** BEGIN **

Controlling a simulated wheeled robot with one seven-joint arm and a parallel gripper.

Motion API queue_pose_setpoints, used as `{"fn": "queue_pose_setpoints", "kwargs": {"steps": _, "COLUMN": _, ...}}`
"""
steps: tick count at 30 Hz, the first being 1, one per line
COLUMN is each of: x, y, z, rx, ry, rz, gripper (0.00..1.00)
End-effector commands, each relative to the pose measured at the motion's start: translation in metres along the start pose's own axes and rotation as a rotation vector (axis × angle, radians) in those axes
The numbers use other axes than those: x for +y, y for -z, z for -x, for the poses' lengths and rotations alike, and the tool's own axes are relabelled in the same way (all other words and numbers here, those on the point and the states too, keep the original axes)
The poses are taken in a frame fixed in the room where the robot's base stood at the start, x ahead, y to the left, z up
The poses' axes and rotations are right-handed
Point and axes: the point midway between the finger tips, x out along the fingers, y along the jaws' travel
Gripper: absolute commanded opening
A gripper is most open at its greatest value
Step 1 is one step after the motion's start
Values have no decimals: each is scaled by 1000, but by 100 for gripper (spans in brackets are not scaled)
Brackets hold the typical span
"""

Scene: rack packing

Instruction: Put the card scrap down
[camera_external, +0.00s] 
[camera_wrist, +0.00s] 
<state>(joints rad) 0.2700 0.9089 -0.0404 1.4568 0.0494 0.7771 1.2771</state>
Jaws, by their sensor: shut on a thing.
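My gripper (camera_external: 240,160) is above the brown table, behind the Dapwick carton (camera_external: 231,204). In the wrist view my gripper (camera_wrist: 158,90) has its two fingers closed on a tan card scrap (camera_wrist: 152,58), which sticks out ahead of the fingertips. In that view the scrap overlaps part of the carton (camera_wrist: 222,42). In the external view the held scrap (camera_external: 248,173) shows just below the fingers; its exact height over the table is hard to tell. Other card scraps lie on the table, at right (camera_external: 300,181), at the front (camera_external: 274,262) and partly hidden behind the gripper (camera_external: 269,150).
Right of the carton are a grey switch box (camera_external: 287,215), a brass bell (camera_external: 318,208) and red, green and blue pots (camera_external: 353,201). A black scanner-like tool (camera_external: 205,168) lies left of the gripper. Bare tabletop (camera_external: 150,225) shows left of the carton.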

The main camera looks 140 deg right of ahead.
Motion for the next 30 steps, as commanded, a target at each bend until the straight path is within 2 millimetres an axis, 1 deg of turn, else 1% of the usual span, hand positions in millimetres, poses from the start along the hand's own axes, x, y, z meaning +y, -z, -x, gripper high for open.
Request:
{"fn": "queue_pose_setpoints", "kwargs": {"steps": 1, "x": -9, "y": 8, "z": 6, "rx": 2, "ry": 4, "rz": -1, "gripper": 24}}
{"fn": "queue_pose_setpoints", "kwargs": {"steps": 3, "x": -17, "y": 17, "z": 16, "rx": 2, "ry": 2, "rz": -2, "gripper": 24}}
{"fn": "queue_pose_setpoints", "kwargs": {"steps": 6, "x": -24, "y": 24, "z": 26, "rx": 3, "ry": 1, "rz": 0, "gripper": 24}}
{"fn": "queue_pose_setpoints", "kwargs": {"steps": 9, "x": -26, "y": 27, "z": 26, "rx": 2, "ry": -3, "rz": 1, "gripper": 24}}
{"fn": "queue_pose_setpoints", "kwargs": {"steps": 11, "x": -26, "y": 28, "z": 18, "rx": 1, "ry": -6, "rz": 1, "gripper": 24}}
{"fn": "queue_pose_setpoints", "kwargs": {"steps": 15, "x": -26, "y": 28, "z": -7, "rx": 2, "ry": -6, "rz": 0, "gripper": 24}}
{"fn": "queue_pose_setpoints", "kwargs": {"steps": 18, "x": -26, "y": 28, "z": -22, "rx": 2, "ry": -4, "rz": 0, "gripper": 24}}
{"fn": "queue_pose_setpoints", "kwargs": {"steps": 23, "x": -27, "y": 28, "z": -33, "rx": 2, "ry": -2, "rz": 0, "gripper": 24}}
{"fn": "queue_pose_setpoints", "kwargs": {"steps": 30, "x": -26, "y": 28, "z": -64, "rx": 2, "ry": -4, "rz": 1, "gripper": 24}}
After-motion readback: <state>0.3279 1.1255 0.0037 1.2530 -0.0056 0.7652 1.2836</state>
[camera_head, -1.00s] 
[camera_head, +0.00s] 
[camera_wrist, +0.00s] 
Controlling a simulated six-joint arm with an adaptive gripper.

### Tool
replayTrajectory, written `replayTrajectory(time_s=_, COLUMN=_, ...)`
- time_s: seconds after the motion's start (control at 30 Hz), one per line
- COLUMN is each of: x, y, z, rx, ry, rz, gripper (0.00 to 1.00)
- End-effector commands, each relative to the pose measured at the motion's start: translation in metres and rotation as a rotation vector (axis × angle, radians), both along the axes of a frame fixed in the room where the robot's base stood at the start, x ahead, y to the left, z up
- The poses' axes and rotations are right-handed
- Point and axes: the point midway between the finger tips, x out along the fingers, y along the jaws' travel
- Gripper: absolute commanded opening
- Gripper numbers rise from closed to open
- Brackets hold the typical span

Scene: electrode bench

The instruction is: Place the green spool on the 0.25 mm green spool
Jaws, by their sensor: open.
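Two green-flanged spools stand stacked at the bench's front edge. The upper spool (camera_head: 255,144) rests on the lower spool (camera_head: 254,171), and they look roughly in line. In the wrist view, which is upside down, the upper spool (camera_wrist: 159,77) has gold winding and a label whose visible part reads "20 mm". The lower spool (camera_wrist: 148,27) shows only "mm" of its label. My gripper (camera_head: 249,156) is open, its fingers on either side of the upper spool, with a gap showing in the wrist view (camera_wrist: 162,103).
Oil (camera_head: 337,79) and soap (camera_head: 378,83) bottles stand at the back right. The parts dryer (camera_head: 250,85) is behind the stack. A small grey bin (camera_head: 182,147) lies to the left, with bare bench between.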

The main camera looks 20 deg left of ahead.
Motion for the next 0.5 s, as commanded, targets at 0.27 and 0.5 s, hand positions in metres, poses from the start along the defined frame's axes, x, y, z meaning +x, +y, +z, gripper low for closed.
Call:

** END **

:: GIVEN REQUEST ::
From the records above, print exactly the lines that run from the line with "- COLUMN is" to the line with "The instruction is: Place", inclusive.

:: RESULT OF THE TASK ::
- COLUMN is each of: x, y, z, rx, ry, rz, gripper (0.00 to 1.00)
- End-effector commands, each relative to the pose measured at the motion's start: translation in metres and rotation as a rotation vector (axis × angle, radians), both along the axes of a frame fixed in the room where the robot's base stood at the start, x ahead, y to the left, z up
- The poses' axes and rotations are right-handed
- Point and axes: the point midway between the finger tips, x out along the fingers, y along the jaws' travel
- Gripper: absolute commanded opening
- Gripper numbers rise from closed to open
- Brackets hold the typical span

Scene: electrode bench

The instruction is: Place the green spool on the 0.25 mm green spool

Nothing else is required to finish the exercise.